A company has a static corporate website hosted in a standard S3 bucket and a new web domain name that was registered using Route 53. You are instructed by your manager to integrate these two services in order to successfully launch their corporate website.What are the prerequisites when routing traffic using Amazon Route 53 to a website that is hosted in an Amazon S3 Bucket? (Select TWO.)

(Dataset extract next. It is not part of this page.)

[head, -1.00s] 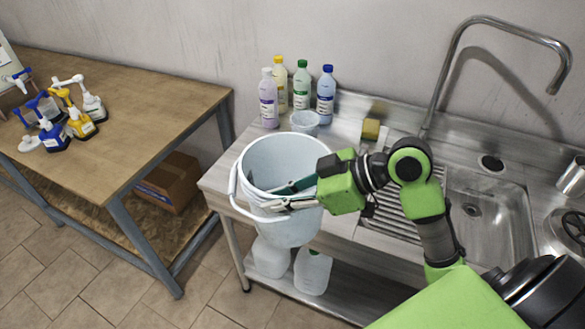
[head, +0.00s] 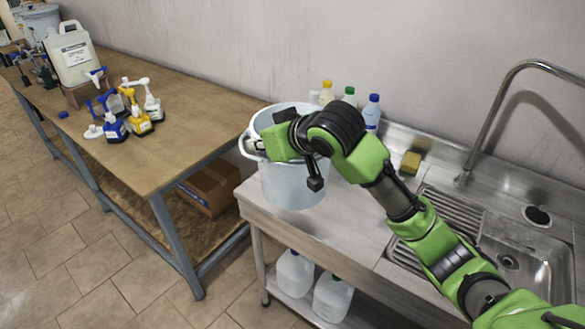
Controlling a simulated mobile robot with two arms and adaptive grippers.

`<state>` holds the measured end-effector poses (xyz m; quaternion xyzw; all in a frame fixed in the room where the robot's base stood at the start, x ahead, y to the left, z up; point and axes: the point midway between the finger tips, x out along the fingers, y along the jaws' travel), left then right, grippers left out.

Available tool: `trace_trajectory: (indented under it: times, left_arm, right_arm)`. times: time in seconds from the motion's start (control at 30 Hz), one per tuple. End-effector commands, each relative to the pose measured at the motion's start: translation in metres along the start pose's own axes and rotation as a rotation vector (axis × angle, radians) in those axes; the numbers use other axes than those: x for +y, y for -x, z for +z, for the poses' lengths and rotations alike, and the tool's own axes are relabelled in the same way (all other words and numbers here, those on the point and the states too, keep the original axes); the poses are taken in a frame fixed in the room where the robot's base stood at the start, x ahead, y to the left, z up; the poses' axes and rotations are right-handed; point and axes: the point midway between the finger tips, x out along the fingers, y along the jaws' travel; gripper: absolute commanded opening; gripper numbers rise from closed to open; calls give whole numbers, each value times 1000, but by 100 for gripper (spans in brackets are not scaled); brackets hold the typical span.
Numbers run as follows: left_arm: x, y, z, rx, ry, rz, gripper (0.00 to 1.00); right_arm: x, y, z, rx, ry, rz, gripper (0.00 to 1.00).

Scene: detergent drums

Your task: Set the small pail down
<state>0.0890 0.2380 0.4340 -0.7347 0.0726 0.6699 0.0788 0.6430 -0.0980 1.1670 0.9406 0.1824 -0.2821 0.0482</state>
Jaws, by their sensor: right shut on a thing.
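The small pail (head: 288,186) is pale white-blue and upright, with its open rim at the top. It is at the left end of the steel sink counter (head: 345,222); I cannot tell whether its base touches the top. My right gripper (head: 256,147) is shut on the pail at its near left rim. The wrist and forearm cover the right part of the rim and the fingertips are mostly hidden. My left gripper is not in view.
Several bottles, among them a blue-capped one (head: 372,113), stand behind the pail by the wall. A yellow sponge (head: 411,163) and the tall tap (head: 494,105) are to the right. A wooden table (head: 185,130) with pump bottles stands left. Jugs (head: 294,272) sit on the lower shelf.

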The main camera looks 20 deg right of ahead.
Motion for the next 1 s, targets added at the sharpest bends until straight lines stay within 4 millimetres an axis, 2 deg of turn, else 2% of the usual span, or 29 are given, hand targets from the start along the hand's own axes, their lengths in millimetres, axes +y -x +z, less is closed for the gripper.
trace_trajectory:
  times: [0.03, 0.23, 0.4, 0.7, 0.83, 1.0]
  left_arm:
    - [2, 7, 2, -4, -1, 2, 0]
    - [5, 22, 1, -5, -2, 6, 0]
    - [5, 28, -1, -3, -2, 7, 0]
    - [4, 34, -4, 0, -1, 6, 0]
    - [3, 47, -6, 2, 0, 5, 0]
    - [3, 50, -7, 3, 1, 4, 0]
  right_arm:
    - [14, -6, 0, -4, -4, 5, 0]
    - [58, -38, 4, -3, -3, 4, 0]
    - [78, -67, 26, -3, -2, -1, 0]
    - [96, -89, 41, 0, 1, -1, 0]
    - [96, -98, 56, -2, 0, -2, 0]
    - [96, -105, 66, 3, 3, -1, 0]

- A registered domain name
- The record set must be of type “MX”
- The S3 bucket must be in the same region as the hosted zone
- The S3 bucket name must be the same as the domain name
- The Cross-Origin Resource Sharing (CORS) option should be enabled in the S3 bucket
- A registered domain name
- The S3 bucket name must be the same as the domain name
Here are the prerequisites for routing traffic to a website that is hosted in an Amazon S3 Bucket:
- An S3 bucket that is configured to host a static website. The bucket must have the same name as your domain or subdomain. For example, if you want to use the subdomain portal.tutorialsdojo.com, the name of the bucket must be portal.tutorialsdojo.com.
- A registered domain name. You can use Route 53 as your domain registrar, or you can use a different registrar.
- Route 53 as the DNS service for the domain. If you register your domain name by using Route 53, we automatically configure Route 53 as the DNS service for the domain.
The option that says: The record set must be of type “MX” is incorrect since an MX record specifies the mail server responsible for accepting email messages on behalf of a domain name. This is not what is being asked by the question.
The option that says: The S3 bucket must be in the same region as the hosted zone is incorrect. There is no constraint that the S3 bucket must be in the same region as the hosted zone in order for the Route 53 service to route traffic into it.
The option that says: The Cross-Origin Resource Sharing (CORS) option should be enabled in the S3 bucket is incorrect because you only need to enable Cross-Origin Resource Sharing (CORS) when your client web application on one domain interacts with the resources in a different domain.